>>

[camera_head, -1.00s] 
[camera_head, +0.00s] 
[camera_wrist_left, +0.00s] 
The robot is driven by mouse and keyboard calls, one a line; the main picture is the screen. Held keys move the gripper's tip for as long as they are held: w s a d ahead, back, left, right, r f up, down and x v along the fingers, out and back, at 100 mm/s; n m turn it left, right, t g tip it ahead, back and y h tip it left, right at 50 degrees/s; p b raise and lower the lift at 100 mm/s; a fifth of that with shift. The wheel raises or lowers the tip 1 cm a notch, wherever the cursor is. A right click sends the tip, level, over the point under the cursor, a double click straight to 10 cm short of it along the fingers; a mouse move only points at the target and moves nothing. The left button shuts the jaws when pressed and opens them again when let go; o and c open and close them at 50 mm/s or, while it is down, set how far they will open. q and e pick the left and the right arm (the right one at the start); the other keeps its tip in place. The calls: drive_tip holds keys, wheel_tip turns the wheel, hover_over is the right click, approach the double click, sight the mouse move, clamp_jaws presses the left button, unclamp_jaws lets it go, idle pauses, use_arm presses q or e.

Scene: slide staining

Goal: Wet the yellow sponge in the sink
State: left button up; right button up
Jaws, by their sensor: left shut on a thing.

<<

Write out the material from the first line to the last, exactly.

**Full response**
[camera_head, -1.00s] 
[camera_head, +0.00s] 
[camera_wrist_left, +0.00s] 
The robot is driven by mouse and keyboard calls, one a line; the main picture is the screen. Held keys move the gripper's tip for as long as they are held: w s a d ahead, back, left, right, r f up, down and x v along the fingers, out and back, at 100 mm/s; n m turn it left, right, t g tip it ahead, back and y h tip it left, right at 50 degrees/s; p b raise and lower the lift at 100 mm/s; a fifth of that with shift. The wheel raises or lowers the tip 1 cm a notch, wherever the cursor is. A right click sends the tip, level, over the point under the cursor, a double click straight to 10 cm short of it along the fingers; a mouse move only points at the target and moves nothing. The left button shuts the jaws when pressed and opens them again when let go; o and c open and close them at 50 mm/s or, while it is down, set how far they will open. q and e pick the left and the right arm (the right one at the start); the other keeps its tip in place. The calls: drive_tip holds keys, wheel_tip turns the wheel, hover_over is the right click, approach the double click, sight the mouse move, clamp_jaws presses the left button, unclamp_jaws lets it go, idle pauses, use_arm presses q or e.

Scene: slide staining

Goal: Wet the yellow sponge in the sink
State: left button up; right button up
Jaws, by their sensor: left shut on a thing.

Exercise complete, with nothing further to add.